■ **GIVEN PROBLEM**
Your task is to repeat the lines below exactly, excluding any pictures they contain.

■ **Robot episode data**
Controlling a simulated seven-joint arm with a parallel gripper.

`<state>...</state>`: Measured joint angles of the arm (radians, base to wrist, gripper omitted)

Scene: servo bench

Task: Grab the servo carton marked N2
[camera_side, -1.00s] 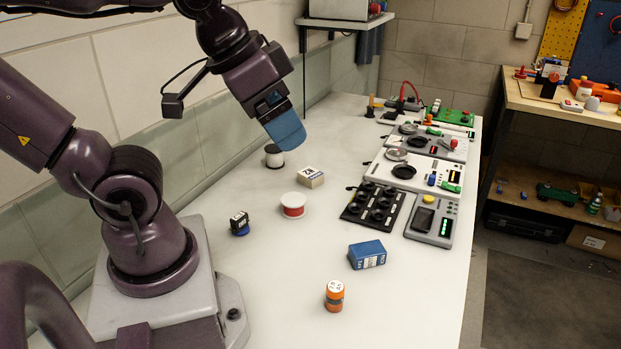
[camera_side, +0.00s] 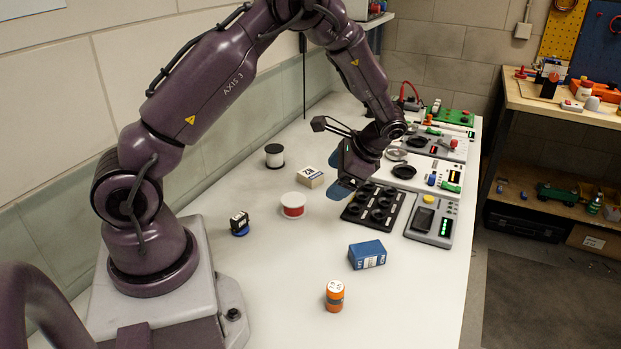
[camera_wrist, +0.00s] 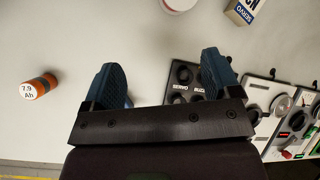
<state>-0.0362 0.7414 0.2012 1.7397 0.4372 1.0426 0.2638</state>
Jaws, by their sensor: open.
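The servo carton (camera_side: 310,177) is a small cream box with a blue side, lying on the white bench beyond the red-and-white spool. Its top mark appears to read N2 but is small and turned. In the wrist view the carton (camera_wrist: 243,11) is cut by the top edge at the right, with SERVO readable on its side. My gripper (camera_side: 342,190) hangs above the bench to the right of the carton, beside the black tray. In the wrist view my gripper (camera_wrist: 163,79) has its two blue fingertips wide apart with nothing between them. Gripper and carton are apart.
Near the carton stand a red-and-white spool (camera_side: 293,205) and a black-and-white spool (camera_side: 274,156). A black tray with round wells (camera_side: 349,213) is by my gripper. A blue box (camera_side: 367,254), an orange cylinder (camera_side: 334,296) and a small black item (camera_side: 240,223) stand nearer.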

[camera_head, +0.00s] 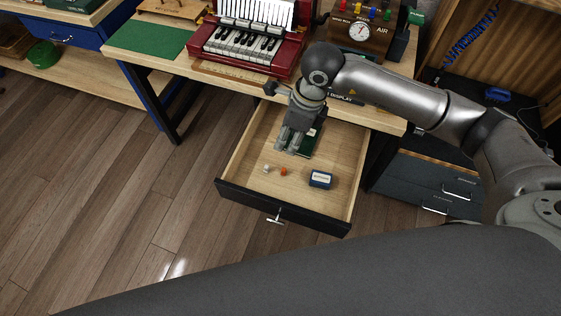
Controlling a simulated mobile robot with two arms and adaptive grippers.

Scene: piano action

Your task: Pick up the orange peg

■ **RESPONSE FOR THIS EXERCISE**
Controlling a simulated seven-joint arm with a parallel gripper.

`<state>...</state>`: Measured joint angles of the arm (radians, base to wrist, gripper omitted)

Scene: servo bench

Task: Grab the servo carton marked N2
[camera_side, -1.00s] 
[camera_side, +0.00s] 
[camera_wrist, +0.00s] 
<state>-0.0362 0.7414 0.2012 1.7397 0.4372 1.0426 0.2638</state>
Jaws, by their sensor: open.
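The servo carton (camera_side: 310,177) is a small cream box with a blue side, lying on the white bench beyond the red-and-white spool. Its top mark appears to read N2 but is small and turned. In the wrist view the carton (camera_wrist: 243,11) is cut by the top edge at the right, with SERVO readable on its side. My gripper (camera_side: 342,190) hangs above the bench to the right of the carton, beside the black tray. In the wrist view my gripper (camera_wrist: 163,79) has its two blue fingertips wide apart with nothing between them. Gripper and carton are apart.
Near the carton stand a red-and-white spool (camera_side: 293,205) and a black-and-white spool (camera_side: 274,156). A black tray with round wells (camera_side: 349,213) is by my gripper. A blue box (camera_side: 367,254), an orange cylinder (camera_side: 334,296) and a small black item (camera_side: 240,223) stand nearer.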

[camera_head, +0.00s] 
Controlling a simulated mobile robot with two arms and adaptive grippers.

Scene: piano action

Your task: Pick up the orange peg

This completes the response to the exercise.